Requirement
Would you transcribe all of the data exactly, down to the last character?

— start of Record set —

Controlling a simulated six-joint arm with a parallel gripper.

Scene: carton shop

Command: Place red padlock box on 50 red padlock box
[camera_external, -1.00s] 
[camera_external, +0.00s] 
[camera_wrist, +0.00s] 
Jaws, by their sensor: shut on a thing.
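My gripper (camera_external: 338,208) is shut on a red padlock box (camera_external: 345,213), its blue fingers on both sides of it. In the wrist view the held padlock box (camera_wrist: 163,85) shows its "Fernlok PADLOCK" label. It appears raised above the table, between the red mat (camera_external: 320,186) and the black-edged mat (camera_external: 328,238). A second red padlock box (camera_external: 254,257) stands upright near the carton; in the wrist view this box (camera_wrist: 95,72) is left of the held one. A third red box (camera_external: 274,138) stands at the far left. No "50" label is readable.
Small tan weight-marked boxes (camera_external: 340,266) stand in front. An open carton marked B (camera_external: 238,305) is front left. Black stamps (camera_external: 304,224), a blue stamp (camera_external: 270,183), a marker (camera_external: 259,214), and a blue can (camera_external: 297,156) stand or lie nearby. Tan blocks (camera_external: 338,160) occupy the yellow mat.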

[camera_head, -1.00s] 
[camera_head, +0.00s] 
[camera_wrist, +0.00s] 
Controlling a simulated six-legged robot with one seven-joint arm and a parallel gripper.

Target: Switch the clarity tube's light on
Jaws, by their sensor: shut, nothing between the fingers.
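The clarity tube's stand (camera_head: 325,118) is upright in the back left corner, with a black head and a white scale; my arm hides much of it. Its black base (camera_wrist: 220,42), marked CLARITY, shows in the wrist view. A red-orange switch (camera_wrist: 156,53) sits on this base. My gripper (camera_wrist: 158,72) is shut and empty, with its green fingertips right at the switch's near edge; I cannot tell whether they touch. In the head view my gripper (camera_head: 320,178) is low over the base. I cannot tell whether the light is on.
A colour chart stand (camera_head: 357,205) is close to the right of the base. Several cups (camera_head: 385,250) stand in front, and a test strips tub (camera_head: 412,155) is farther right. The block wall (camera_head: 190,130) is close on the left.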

— end of Record set —

Written reply
Controlling a simulated six-joint arm with a parallel gripper.

Scene: carton shop

Command: Place red padlock box on 50 red padlock box
[camera_external, -1.00s] 
[camera_external, +0.00s] 
[camera_wrist, +0.00s] 
Jaws, by their sensor: shut on a thing.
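My gripper (camera_external: 338,208) is shut on a red padlock box (camera_external: 345,213), its blue fingers on both sides of it. In the wrist view the held padlock box (camera_wrist: 163,85) shows its "Fernlok PADLOCK" label. It appears raised above the table, between the red mat (camera_external: 320,186) and the black-edged mat (camera_external: 328,238). A second red padlock box (camera_external: 254,257) stands upright near the carton; in the wrist view this box (camera_wrist: 95,72) is left of the held one. A third red box (camera_external: 274,138) stands at the far left. No "50" label is readable.
Small tan weight-marked boxes (camera_external: 340,266) stand in front. An open carton marked B (camera_external: 238,305) is front left. Black stamps (camera_external: 304,224), a blue stamp (camera_external: 270,183), a marker (camera_external: 259,214), and a blue can (camera_external: 297,156) stand or lie nearby. Tan blocks (camera_external: 338,160) occupy the yellow mat.

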[camera_head, -1.00s] 
[camera_head, +0.00s] 
[camera_wrist, +0.00s] 
Controlling a simulated six-legged robot with one seven-joint arm and a parallel gripper.

Target: Switch the clarity tube's light on
Jaws, by their sensor: shut, nothing between the fingers.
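The clarity tube's stand (camera_head: 325,118) is upright in the back left corner, with a black head and a white scale; my arm hides much of it. Its black base (camera_wrist: 220,42), marked CLARITY, shows in the wrist view. A red-orange switch (camera_wrist: 156,53) sits on this base. My gripper (camera_wrist: 158,72) is shut and empty, with its green fingertips right at the switch's near edge; I cannot tell whether they touch. In the head view my gripper (camera_head: 320,178) is low over the base. I cannot tell whether the light is on.
A colour chart stand (camera_head: 357,205) is close to the right of the base. Several cups (camera_head: 385,250) stand in front, and a test strips tub (camera_head: 412,155) is farther right. The block wall (camera_head: 190,130) is close on the left.

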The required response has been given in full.